The Fascinating Druids

I have always been fascinated by Stonehenge, since the very first time I heard about it. I asked the questions that many people asked: what was it? Who built it? Why did they build it? Why there?

Sadly, many of the “facts” I learned about Stonehenge were incredibly inaccurate. A history class in junior high actually said that Stonehenge was built and used by Druids. I had always had a fascination with druids, too, and I didn’t know until today that my history teacher (and the book he got it from) was wrong. I hate that I have been misinformed for all these years, but there is a sort of thrill that comes from learning the truth about what actually happened in history, and getting the real information.

A lot of things I thought I knew about druids were wrong, too. I thought they were only the religious leaders who lived a secluded life–not unlike monks in a monastery–and only came out to celebrate the major holidays with the locals: the winter solstice, the summer solstice, and Samhain (Halloween to us). I should have done more research on my own back then, but I don’t know what I would have found if I did. Thankfully, Google makes finding good academic sources fairly easy these days, and I found out that druids weren’t just religious leaders; they were the elites: yes, they were priests, but they were also the doctors, and poets of the Iron Age. Not much else is known about them, and there hasn’t been any artifact or piece of material culture that has been found that can be definitively be said to be of druidic origin.

We find the first written description of them is actually from Julius Caesar circa 50 BCE  in his writing Commentarii de Bello Gallico. He wrote that they had great power, being able to banish people from religious ceremonies, being exempt from paying taxes or entering military service, and he even claimed they were so revered among the people that they could walk between warring armies without insult or injury, and that the battle itself would stop around them.

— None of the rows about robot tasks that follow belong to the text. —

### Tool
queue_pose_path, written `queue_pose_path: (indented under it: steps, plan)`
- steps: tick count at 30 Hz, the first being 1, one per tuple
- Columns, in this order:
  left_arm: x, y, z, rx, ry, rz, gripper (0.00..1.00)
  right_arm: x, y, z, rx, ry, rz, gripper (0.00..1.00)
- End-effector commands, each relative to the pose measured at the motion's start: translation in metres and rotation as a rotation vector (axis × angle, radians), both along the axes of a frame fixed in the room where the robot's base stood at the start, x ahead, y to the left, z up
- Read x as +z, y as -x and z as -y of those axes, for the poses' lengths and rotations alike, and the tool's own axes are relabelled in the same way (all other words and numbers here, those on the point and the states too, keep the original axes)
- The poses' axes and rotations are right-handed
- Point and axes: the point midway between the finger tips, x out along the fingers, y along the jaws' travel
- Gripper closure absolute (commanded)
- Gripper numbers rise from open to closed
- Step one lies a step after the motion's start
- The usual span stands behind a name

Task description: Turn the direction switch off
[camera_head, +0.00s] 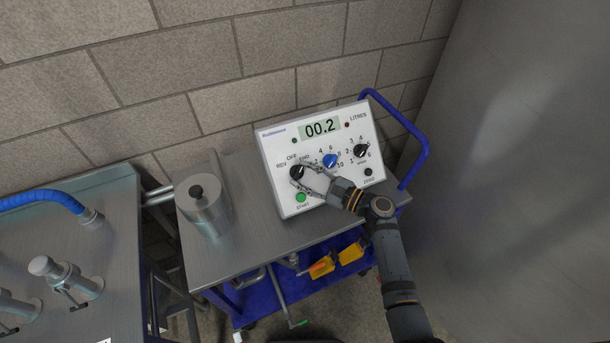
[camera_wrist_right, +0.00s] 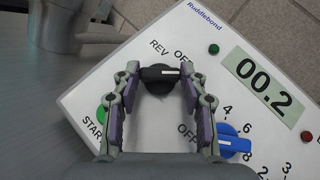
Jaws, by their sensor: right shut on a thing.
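The direction switch is a black knob (camera_head: 297,172) at the left of the white control box's (camera_head: 284,205) front. REV, OFF and FWD labels are around it. In the right wrist view the knob (camera_wrist_right: 159,74) lies crosswise between my fingers. A pale mark shows towards its right end, on the side away from REV; a finger hides the FWD label there. My right gripper (camera_head: 305,180) is shut on the knob; it also shows in the right wrist view (camera_wrist_right: 160,78). My left gripper is out of view.
A blue knob (camera_head: 330,160) and another black knob (camera_head: 360,151) are close to the right. A green START button (camera_head: 301,197) is just below. The display (camera_head: 320,127) reads 00.2. A metal canister (camera_head: 204,211) stands left on the trolley (camera_head: 250,240).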

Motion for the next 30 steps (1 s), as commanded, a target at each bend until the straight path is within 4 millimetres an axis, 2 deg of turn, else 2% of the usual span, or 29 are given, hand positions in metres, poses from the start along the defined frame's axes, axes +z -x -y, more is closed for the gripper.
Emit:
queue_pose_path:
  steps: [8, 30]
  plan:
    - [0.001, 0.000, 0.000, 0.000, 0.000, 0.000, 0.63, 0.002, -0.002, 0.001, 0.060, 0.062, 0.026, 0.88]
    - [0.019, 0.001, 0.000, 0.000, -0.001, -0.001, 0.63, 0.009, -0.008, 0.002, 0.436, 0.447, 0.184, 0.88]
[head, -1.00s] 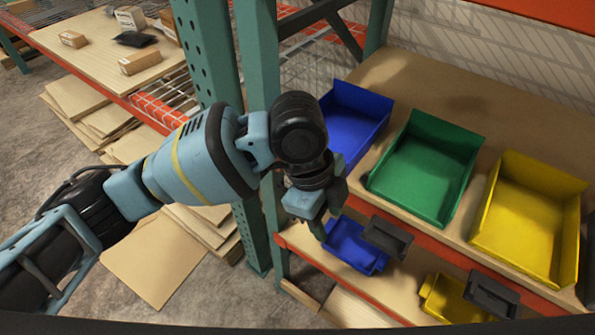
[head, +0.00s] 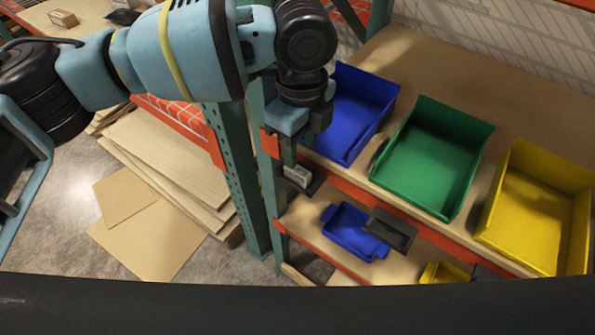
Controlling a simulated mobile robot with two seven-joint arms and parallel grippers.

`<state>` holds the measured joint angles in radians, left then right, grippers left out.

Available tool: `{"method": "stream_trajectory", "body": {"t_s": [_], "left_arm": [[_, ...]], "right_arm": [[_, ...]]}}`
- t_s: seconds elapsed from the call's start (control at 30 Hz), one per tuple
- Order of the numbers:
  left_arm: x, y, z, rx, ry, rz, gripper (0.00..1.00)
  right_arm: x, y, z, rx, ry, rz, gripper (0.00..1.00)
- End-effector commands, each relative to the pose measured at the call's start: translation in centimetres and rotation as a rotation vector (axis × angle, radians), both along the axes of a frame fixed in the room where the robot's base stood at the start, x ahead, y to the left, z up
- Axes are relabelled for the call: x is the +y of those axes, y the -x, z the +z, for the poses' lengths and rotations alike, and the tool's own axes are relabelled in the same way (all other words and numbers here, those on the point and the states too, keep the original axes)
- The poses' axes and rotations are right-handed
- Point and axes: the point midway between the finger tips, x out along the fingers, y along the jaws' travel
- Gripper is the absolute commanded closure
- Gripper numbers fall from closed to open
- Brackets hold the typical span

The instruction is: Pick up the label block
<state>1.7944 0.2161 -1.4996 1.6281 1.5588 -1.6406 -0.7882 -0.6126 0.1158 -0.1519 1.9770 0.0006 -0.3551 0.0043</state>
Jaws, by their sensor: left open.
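A small pale block with dark marks, which looks like the label block (head: 298,175), is at a dark holder (head: 314,186) on the orange shelf edge, in front of the upper blue bin. My left gripper (head: 298,153) is directly above it, pointing down with its jaws open. One finger hides part of the block's surroundings, and I cannot tell whether the fingertips touch it. My right gripper is not in view.
Blue (head: 352,112), green (head: 432,158) and yellow (head: 535,205) bins stand on the upper shelf. A smaller blue bin (head: 352,230) is on the lower shelf, beside another dark holder (head: 391,231). A green post (head: 238,175) stands close left of my gripper.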

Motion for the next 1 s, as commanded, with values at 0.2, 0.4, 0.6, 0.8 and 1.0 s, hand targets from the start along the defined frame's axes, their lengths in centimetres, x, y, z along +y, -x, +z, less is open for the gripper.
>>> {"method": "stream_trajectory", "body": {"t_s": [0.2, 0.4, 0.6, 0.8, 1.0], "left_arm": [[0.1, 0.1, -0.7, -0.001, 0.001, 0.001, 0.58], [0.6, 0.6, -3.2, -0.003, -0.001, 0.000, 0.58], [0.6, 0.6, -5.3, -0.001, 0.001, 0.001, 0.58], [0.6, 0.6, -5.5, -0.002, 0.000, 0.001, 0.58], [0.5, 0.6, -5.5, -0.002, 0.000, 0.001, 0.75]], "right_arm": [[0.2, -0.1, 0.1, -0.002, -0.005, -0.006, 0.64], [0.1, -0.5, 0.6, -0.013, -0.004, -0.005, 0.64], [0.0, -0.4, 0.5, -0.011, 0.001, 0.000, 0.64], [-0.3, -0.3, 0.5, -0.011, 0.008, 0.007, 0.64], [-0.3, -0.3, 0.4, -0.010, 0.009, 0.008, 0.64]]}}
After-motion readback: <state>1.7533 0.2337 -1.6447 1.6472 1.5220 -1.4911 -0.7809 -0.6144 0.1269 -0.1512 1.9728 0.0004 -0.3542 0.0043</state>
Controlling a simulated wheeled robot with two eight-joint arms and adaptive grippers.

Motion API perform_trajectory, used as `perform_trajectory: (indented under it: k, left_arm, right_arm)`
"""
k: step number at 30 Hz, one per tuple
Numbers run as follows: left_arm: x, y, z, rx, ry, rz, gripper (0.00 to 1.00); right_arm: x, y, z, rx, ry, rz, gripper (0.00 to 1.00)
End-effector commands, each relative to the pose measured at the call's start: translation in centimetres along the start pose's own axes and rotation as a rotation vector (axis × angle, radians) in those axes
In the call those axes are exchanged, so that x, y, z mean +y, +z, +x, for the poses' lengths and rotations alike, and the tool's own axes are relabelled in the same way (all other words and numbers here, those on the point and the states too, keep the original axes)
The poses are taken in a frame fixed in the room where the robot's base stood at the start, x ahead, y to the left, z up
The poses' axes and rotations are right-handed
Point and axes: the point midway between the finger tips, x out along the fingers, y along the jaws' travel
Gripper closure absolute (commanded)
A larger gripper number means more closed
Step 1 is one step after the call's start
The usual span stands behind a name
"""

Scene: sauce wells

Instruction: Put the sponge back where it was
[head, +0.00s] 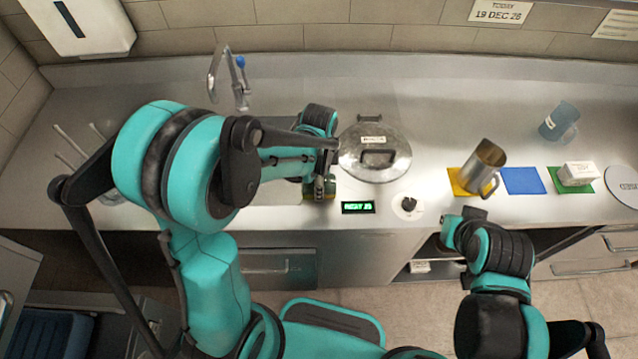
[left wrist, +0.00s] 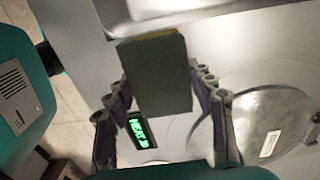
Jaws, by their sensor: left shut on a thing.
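The sponge (left wrist: 157,78), dark green with a thin yellowish edge, is held between the fingers of my left gripper (left wrist: 165,105) in the left wrist view. In the head view my left gripper (head: 319,186) points down near the counter's front edge, left of the green-lit display (head: 358,207). It largely hides the sponge there, with only a little green and yellow showing. My right arm is at the lower right in front of the counter; its gripper's fingers cannot be made out.
A round metal lid (head: 375,165) lies just right of my left gripper, with a black knob (head: 408,206) in front. A blue mat (head: 523,181) is bare. A white block (head: 579,173) sits on a green mat (head: 560,184). A faucet (head: 238,82) stands behind.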

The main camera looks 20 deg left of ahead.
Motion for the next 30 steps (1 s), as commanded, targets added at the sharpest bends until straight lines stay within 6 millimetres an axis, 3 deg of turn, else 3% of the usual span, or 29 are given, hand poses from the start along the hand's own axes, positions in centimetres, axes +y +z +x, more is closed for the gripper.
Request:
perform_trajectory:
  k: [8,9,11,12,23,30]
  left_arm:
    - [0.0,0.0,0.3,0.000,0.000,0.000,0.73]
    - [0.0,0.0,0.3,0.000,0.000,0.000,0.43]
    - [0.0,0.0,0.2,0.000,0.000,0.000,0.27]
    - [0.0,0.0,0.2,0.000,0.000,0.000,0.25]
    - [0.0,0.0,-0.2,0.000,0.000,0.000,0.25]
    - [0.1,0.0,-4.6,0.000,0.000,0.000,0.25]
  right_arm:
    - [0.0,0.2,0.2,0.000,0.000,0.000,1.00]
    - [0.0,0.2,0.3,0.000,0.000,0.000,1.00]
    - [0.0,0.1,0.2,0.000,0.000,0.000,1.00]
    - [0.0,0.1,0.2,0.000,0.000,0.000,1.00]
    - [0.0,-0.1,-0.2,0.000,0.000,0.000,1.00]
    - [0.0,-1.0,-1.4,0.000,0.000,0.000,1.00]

Another author, Pomponius Mela, wrote something that I had heard before, that druids’ training was secret, and done deep in the forests and caves. It was all orally handed down, and it took a very long time to memorize. No oral history has been known to have survived, not in passing down or through transcription. I had heard that druids were both male and female, but Ronald Hutton, who wrote a book called The Pagan Religions of the Ancient British Isles, said that there has been no evidence anywhere to suggest that druids were anything but male. A professor named Phillip Freeman thinks that this is because the female class of druids were called Dryades (which translates to ‘Druidess’). He researched histories and biographies of the times and concluded that these women often undertook the same functions as druids, including religious ceremonies and prophecy.

The priestly order of druids were eradicated from the British Isles by Christians, but they stayed around as bards up through the thirteenth century.

It’s amazing how little we know about this group of people, and how much speculation they have caused. Whether or not they have any actual connection to Stonehenge (and I believe that there is a slight possibility that they were among those who gathered and used it, and that druids were even buried there), druids were fascinating.

One thought on “The Fascinating Druids

  1. First off, your post is really well written. Also, your topic is really interesting! I have to say, when Dr. Watrall mentioned druids today in class, I was pretty excited. My only exposure to anything druid-related has been through pop culture references, such as the “Diablo” game franchise and the “Game of Thrones” book series. In both, they were portrayed as master animal handlers, and some druids even had the power to control the minds and actions of their pets. While this would be amazing, I didn’t expect anything of the like to come up in the class discussion today. What was noteworthy, however, was the status that druids held in society. It is exactly the opposite of how druids were portrayed in any media source I had come upon. Perhaps in reality, druids did have more of a personal connection with nature than most other people… but that still doesn’t explain the animal shape-shifting. It would be interesting to learn exactly how this public image of druids has transformed over time, and what factors sped in this transition from elites to hermits. Maybe this reclusive image came from a persecuting group hoping to tarnish the name of the druids, and that the characteristics they assigned to them were deemed unfavorable in their day. In any case, someone felt that druids were a threat to their success, and decided to eradicate them for their own well being.